● **WORK TO BE COMPLETED**
Report every line in the listing below where the string "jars" shows up.

● **COLLECTED DATA**

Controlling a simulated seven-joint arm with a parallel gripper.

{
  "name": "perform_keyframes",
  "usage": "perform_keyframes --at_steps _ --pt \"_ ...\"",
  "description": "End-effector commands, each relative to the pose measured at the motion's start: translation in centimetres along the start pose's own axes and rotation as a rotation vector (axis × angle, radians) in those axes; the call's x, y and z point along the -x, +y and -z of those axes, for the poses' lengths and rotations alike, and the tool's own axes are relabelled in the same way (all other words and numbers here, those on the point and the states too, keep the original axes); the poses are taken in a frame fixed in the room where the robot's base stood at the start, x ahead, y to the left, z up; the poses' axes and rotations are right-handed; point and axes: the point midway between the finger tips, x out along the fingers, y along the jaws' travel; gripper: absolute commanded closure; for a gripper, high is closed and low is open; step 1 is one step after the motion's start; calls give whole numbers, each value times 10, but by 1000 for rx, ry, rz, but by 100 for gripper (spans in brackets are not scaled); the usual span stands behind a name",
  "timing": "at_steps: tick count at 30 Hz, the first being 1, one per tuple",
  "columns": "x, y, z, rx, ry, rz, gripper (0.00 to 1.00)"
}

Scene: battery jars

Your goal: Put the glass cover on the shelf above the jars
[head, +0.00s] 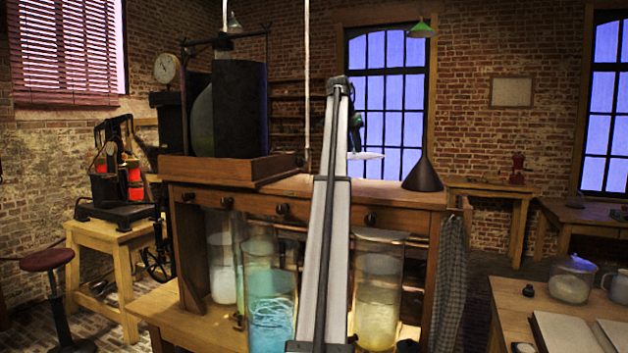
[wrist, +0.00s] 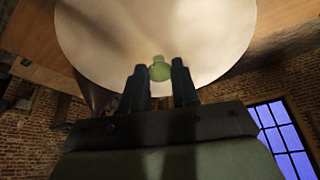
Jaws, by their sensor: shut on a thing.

● **FINISHED ANSWER**
Scene: battery jars
Your goal: Put the glass cover on the shelf above the jars

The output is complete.